All of us can dream up some pretty ugly scenarios.

Depraved, disturbing, deranged. I’d wager you could come up with some horrific scenes with some downright criminal activity. Stuff you’d feel you could never put to paper. So, how is it that some authors can actually write that stuff and not be thought of as insane?

For my latest work in progress I’ve decided to abandon some of my social constraints and write of gawd-awful acts and heinous behavior. Immolation, horse stomping children, murdering a pregnant woman, soon the dismemberment of a “bad dude.”

Holy Hell Batman! That’s some nasty shit. Are you sure you want to have your name associated with such wickedness? Are you sure you want your editor/mother (78) to read of such unspeakable cruelty? What will she think of you now? Disturbed? Perverted?

Frankly, I don’t know. But, I figure if I can visualize it, then so can others, and if it fits the story, then so be it.

But, day-yam, that’s some corrupt sewage leaking out of my brain.

Have you written content you know others would find disturbing? Did their consternation and potential ostracization influence your writing?



I am so tense

What the hell does Past Simple / Past Perfect / Past Continuous even mean?
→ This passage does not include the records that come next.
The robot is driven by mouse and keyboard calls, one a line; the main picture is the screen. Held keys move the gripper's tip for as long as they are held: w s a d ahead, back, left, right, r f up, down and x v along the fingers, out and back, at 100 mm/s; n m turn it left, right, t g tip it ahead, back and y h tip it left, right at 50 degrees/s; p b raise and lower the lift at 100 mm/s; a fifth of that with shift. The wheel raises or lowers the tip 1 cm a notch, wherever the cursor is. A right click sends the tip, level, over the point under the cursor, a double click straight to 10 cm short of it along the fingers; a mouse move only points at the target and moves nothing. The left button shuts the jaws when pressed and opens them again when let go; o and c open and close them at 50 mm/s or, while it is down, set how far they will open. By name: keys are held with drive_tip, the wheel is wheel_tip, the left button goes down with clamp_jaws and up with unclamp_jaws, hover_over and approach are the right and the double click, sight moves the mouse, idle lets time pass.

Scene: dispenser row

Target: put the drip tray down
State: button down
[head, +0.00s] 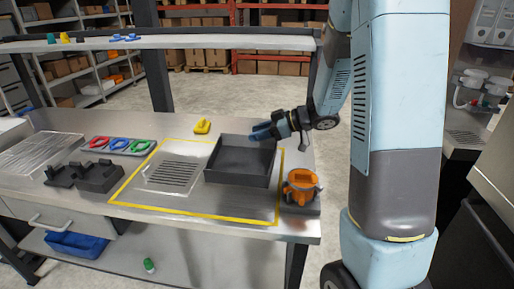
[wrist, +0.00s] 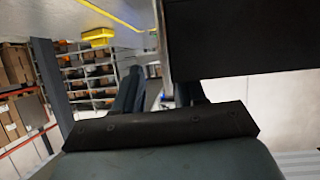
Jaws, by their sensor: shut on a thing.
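The drip tray (head: 240,172) is a dark grey, open, empty box in the head view, level over the right part of the yellow-outlined area on the metal bench. My gripper (head: 262,133) is shut on its far rim, near the right corner. In the wrist view the tray (wrist: 245,40) fills the upper right as a dark wall, by the fingers of my gripper (wrist: 160,88). The fingertips are partly hidden. I cannot tell whether the tray's underside touches the bench.
A slotted grate (head: 174,173) lies left of the tray inside the yellow outline (head: 190,212). An orange device (head: 301,187) stands close right of the tray. A yellow object (head: 202,126) sits behind. Black holders (head: 85,178) and a tray of coloured rings (head: 118,146) are at left.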

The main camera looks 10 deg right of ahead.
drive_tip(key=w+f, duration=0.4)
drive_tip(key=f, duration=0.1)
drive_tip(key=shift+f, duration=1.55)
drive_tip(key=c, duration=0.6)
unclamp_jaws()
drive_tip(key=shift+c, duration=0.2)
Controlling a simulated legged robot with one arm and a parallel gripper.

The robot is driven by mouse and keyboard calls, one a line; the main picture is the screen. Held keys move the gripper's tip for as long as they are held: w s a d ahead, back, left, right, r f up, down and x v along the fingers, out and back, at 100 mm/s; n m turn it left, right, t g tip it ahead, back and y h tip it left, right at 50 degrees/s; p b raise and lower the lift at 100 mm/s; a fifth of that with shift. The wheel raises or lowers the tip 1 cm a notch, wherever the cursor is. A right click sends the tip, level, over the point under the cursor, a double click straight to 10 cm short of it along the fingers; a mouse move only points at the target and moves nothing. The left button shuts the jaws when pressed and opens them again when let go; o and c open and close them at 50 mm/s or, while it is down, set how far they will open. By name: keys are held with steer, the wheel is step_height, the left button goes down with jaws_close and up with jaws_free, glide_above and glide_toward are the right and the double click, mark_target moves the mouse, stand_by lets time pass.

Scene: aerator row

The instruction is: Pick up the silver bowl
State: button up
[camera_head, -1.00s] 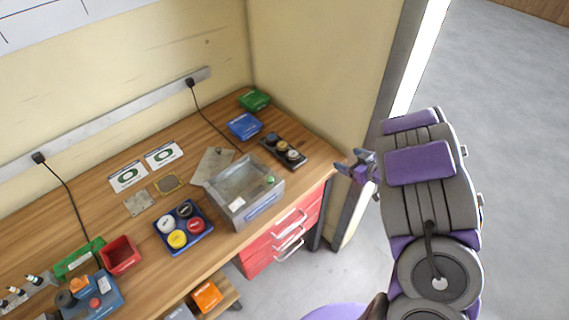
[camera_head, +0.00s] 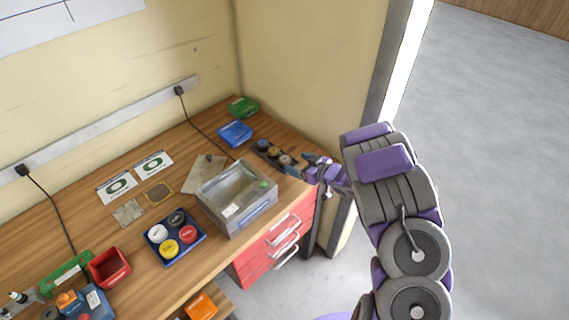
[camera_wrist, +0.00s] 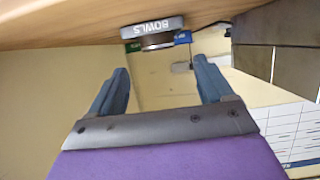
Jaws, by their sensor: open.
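A dark tray (camera_head: 257,147) with a row of small bowls lies near the right end of the bench. The bowl nearest my gripper looks silver-grey (camera_head: 285,159), though it is small in the head view. In the wrist view the tray's edge reads "BOWLS" (camera_wrist: 152,27), upside down, with a grey metallic bowl (camera_wrist: 157,42) against it. My gripper (camera_head: 309,167) is open and empty, just right of the tray. In the wrist view its two fingers (camera_wrist: 160,70) are apart, with the tray ahead between them. I cannot see contact with any bowl.
A grey open bin (camera_head: 237,198) stands left of my gripper, above red drawers (camera_head: 275,248). Blue (camera_head: 235,133) and green (camera_head: 243,107) boxes lie behind the tray. A blue tray with coloured round pieces (camera_head: 176,237) is farther left. A wall stands close behind.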

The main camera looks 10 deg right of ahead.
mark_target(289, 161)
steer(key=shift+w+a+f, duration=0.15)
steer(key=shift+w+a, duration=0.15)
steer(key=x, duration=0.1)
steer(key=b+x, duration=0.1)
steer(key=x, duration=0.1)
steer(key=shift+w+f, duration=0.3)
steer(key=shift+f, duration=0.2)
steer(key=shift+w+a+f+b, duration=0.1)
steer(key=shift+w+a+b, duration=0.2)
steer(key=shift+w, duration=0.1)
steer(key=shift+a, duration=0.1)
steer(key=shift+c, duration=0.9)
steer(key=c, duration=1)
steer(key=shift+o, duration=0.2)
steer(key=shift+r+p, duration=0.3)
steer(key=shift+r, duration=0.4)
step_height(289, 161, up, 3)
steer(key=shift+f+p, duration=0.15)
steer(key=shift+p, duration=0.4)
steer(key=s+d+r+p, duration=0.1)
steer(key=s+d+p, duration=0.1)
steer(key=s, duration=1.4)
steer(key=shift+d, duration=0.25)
Oh, I’ve done the research, and *know* what their usage is. But what sucky names.

• Renny held the chicken to the block, waited for it to calm and swung the cleaver neatly removing its head.
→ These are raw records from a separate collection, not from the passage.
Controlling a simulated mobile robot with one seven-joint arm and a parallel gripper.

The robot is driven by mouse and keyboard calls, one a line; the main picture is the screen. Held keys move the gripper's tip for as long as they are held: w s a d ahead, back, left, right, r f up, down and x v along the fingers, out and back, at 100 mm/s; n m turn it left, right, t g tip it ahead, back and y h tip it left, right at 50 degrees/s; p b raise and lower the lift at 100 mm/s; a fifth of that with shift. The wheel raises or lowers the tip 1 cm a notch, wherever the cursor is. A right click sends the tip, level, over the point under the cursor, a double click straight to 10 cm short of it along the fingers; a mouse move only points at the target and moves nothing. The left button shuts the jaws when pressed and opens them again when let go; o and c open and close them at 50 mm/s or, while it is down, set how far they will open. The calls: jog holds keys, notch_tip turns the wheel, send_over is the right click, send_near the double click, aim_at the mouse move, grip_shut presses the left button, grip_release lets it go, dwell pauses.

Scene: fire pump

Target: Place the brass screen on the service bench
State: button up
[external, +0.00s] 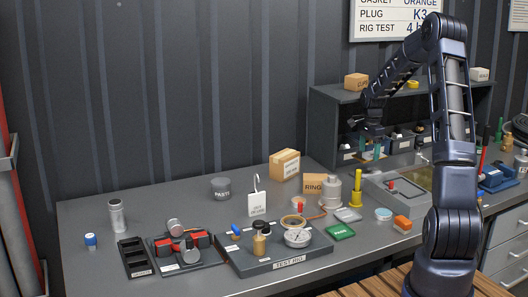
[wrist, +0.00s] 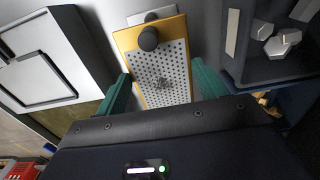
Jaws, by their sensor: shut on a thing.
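The brass screen (wrist: 176,90) is a flat perforated plate with a yellow-gold frame and a dark round knob near its far end. It lies between the two teal fingers of my gripper (wrist: 159,72), which is shut on it. In the external view my gripper (external: 370,150) points down in front of the shelf unit at the back right; the screen is too small there to make out clearly. The grey service bench (external: 95,215) runs along the wall. I cannot tell whether the screen touches anything below.
A shelf unit (external: 325,110) with bins stands behind my gripper. A grey tray station (external: 378,192) is just in front. The test rig (external: 275,262), a black slotted tray (external: 135,257) and a PARTS cup (external: 220,187) stand further left. The bench's back left is mostly clear.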

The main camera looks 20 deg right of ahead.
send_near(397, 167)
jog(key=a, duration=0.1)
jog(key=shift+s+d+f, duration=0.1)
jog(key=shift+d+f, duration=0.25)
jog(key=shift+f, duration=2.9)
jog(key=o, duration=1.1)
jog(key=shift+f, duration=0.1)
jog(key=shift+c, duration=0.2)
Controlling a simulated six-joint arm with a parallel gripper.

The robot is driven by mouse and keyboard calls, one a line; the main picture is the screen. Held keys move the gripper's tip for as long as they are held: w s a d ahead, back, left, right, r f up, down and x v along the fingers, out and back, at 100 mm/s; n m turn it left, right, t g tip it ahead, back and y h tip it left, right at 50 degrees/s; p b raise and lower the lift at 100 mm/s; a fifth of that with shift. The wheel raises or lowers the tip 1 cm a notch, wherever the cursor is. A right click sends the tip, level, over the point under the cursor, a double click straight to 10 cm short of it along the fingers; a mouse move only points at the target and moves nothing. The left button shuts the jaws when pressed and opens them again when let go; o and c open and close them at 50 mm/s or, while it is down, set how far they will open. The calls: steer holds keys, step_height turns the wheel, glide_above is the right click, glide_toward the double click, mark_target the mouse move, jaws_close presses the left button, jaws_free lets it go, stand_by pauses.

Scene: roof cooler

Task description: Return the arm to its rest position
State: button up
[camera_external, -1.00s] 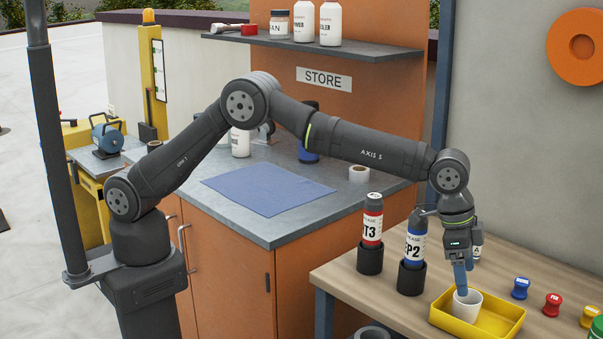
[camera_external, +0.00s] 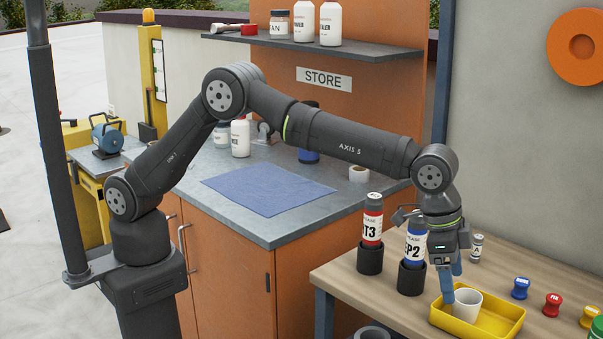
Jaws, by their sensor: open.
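My gripper (camera_external: 451,283) points down at the left part of a yellow tray (camera_external: 493,331) on the wooden bench. Its blue fingers are beside the left side of a white cup (camera_external: 467,307) that stands in the tray. The fingers are open, and the cup is not held between them. Whether a finger touches the cup cannot be told. My arm reaches across from its base at the left, over the grey counter.
Two grease cartridges, a red one (camera_external: 372,222) and a blue one (camera_external: 414,248), stand in black holders close left of my gripper. Blue (camera_external: 520,288), red (camera_external: 552,305) and yellow spools stand right of the tray. A shelf (camera_external: 310,46) with bottles hangs behind the arm.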

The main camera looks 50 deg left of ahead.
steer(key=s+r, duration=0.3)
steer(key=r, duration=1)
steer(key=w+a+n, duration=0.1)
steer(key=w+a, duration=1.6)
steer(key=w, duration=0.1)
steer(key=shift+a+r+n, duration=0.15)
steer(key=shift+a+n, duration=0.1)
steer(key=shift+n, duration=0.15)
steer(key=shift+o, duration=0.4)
To me I’d call this Past Present. As far as Renny is concerned, she’s in her own present tense. But to us, it’s in the past: Past Present.

• A pile of bodies lay next to Renny, but the last chicken ran frantic about the yard. She’d held it like the others; allowed it to calm and then whacked it hard with the butcher’s knife. The crow had distracted her though, and the knife, instead of slicing cleanly, had crushed its skull.

Here we start in the Past Present (again: Renny’s point of view) and then we slip into a time just before we observed Renny and her pile of bodies, a time I’d call Past Prior. That is, prior to the past we’re witnessing, the following happened: “She’d held it like the others;…” At this point we’ve double jumped back in time, the past’s past. Or Past Prior.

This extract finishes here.